Kelly Lawson and Aaron Thompson have the height to defend the paint, but they likely don't have the strength. If they are going to be effective defensively, they have to find a way to keep the ball out of the post completely and push the Longhorns post players toward the perimeter.
Likewise, the Bearkats will need to look to the post for their points. While the Longhorns have a lot of tall players inside, they don't have a real defensive post presence who they look to do to the dirty work.
Clavell, Bootle, and Josten Crow may be able to have success by posting up with their back to the basket without much fear of having their shot blocked.
Look out for Tristan Thompson, though. He leads the Longhorns with 11 blocks and many of those come from him making freakish athletic plays coming out of nowhere. You have to know where he is on the court at all times.
If the post play isn't getting it done, the Bearkats will have to have crisp ball movement. You don't want the guards handling the ball in a one on one situation against Balbay.
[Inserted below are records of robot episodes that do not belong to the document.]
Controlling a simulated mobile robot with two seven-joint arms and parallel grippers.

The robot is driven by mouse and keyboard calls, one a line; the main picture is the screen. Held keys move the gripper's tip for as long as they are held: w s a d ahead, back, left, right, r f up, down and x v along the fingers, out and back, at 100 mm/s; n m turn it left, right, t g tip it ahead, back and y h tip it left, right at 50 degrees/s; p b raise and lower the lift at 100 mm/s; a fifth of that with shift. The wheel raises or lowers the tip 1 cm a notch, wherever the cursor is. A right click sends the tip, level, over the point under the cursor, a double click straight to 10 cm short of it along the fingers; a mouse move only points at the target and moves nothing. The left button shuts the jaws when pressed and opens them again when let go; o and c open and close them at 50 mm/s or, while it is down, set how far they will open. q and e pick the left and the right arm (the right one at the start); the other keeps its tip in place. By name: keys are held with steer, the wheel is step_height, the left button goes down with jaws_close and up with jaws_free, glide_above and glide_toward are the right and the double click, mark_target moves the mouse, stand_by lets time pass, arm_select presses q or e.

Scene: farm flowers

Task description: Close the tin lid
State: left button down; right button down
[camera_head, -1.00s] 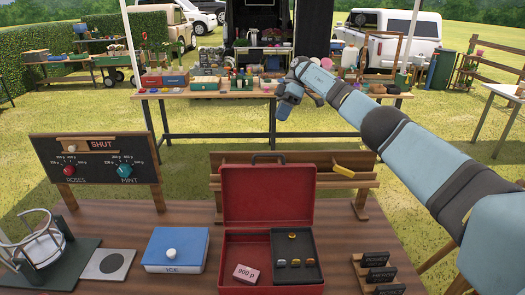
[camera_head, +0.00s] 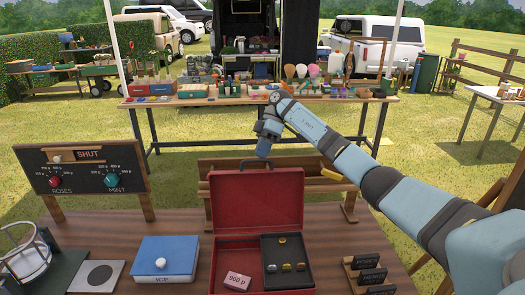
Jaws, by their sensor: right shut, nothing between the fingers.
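The red tin (camera_head: 225,272) stands on the wooden table with its lid (camera_head: 258,202) raised upright at the back. A dark handle (camera_head: 256,162) sits on the lid's top edge. Inside are a pink card reading 900 p (camera_head: 237,281) on the left and a black tray (camera_head: 306,278) with several small coin-like pieces on the right. My right gripper (camera_head: 263,149) is shut and empty. In the picture it shows just above the handle; whether it touches it I cannot tell. My left gripper is out of view.
A blue ICE box (camera_head: 164,257) stands left of the tin, beside a grey plate (camera_head: 96,277) and a wire-framed holder (camera_head: 24,255). Small black signs (camera_head: 369,276) stand to the right. A wooden rack (camera_head: 328,189) is behind the lid. A SHUT board (camera_head: 84,176) stands back left.

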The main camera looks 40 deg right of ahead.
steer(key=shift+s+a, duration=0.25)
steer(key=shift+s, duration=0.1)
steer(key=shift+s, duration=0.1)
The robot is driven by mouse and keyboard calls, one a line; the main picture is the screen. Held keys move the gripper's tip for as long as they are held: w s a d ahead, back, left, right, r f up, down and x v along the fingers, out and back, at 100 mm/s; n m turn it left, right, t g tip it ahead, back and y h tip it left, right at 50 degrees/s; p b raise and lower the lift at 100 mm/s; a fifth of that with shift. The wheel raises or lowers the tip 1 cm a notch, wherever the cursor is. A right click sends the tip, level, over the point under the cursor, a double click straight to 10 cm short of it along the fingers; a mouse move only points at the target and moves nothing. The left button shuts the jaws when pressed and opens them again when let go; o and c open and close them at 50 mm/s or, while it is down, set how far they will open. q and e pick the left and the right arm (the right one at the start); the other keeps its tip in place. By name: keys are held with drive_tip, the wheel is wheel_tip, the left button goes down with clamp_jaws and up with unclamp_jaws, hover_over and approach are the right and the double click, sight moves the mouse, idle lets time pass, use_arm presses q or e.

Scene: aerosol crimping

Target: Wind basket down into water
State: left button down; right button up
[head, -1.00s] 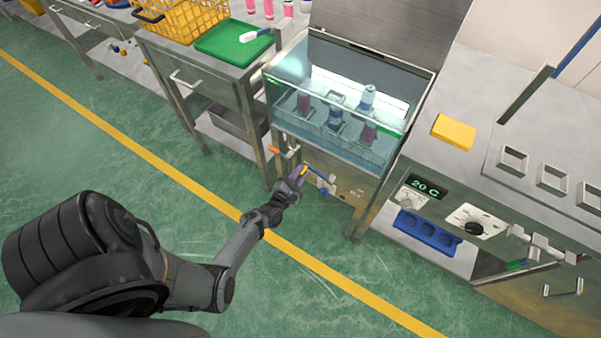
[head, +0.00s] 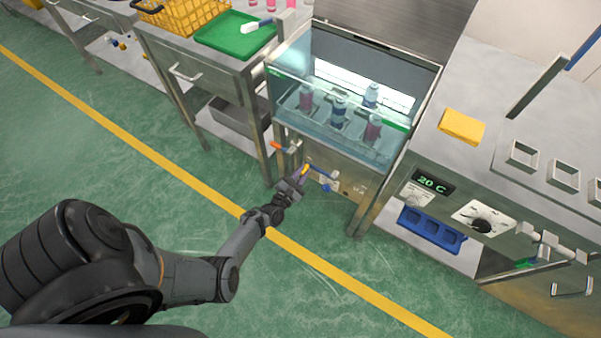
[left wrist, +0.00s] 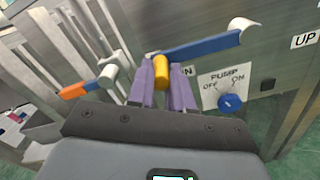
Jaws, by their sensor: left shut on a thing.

He is a physical defender who drapes himself over opposing guards like a jacket. He can effectively trap a point guard without having to have help.
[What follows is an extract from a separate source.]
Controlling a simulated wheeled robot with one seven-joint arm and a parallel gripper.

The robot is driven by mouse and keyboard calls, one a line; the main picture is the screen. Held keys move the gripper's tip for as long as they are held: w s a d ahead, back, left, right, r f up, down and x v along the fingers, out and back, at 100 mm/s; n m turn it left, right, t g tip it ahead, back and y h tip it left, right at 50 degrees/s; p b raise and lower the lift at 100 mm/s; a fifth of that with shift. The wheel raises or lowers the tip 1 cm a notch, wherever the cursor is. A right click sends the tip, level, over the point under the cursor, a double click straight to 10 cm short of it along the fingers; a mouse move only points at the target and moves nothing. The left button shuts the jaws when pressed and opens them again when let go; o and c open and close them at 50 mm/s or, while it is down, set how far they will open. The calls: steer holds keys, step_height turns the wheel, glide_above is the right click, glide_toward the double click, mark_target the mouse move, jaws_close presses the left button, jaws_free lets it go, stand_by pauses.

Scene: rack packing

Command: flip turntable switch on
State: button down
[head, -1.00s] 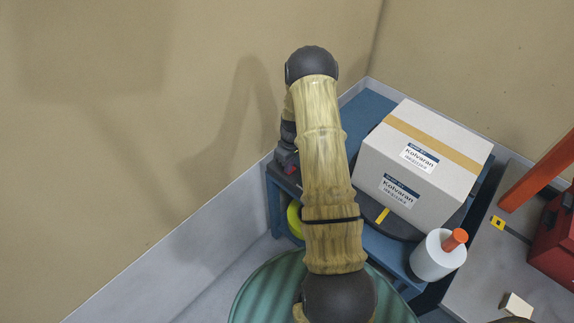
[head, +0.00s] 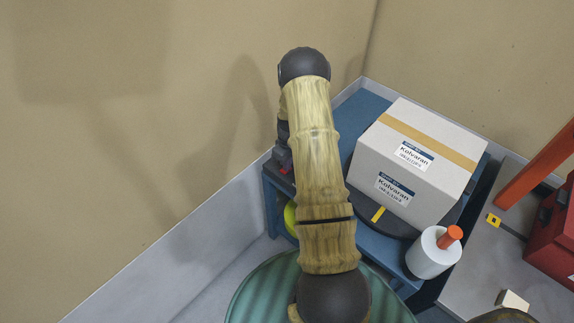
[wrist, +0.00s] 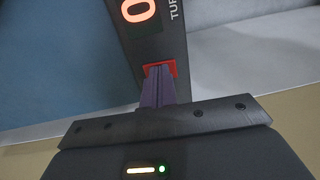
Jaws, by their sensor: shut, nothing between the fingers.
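In the wrist view, my gripper (wrist: 158,88) is shut and empty, its purple fingers pointing at the red switch (wrist: 150,69) on a dark panel (wrist: 160,48). The fingertips overlap the switch in this view; I cannot tell whether they touch it or which way it is set. A lit orange "0" (wrist: 138,9) shows on the panel beside cut-off lettering starting "TU". In the head view, the dark turntable (head: 398,226) with a yellow mark lies under a Kolvaran carton (head: 413,180). My arm hides most of the gripper and panel there.
The panel sits at the left edge of a blue table (head: 363,113), close to the wall. A white roll with an orange core (head: 431,256) stands by the turntable. A grey surface with a red case (head: 553,240) is at right. A green ribbed round thing (head: 262,290) is in front.

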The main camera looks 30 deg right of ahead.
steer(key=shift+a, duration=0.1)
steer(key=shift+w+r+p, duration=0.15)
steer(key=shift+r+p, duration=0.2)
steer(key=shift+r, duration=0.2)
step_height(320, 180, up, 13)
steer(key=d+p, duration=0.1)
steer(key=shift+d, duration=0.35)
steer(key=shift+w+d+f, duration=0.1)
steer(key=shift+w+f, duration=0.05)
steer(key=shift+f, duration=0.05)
The Longhorns are talented and athletic, but they are just like any other basketball team. If you have good ball movement and hit the open man, there isn't a defense in the world that can stop you.
The bottom line is that the Bearkats are going to have to be ready to play a near-perfect game. You can't give the Longhorns anything.
If you turn the ball over, they will convert. If you get into foul trouble, they will target you and foul you out. If you miss shots, they will get long rebounds and turn them into transition baskets.
The Bearkats can keep this game close. We've seen them play above their heads before. One only needs to remember the game against Kentucky last season. That team had five NBA draft lottery players on their roster and the Bearkats gave them all they could handle.
Three seasons ago, the Bearkats flat-out beat a Texas Tech team coming off an NCAA Tournament appearance.
That being said, the Longhorns are just playing too well. They already seem to be comfortable playing with each other and they can beat you in a number of different ways.
This game is a good measuring stick for the Bearkats. The environment will be hostile and it will be good to see how the team responds when they are put under pressure.
Will the team respond positively when and if they fall behind big or will they have the look of a defeated team? Will they be in awe of the atmosphere? How will they compete when they are out-manned?
These questions will all be answered come Tuesday night. How they answer them will go a long way toward figuring out what exactly this team will be this season.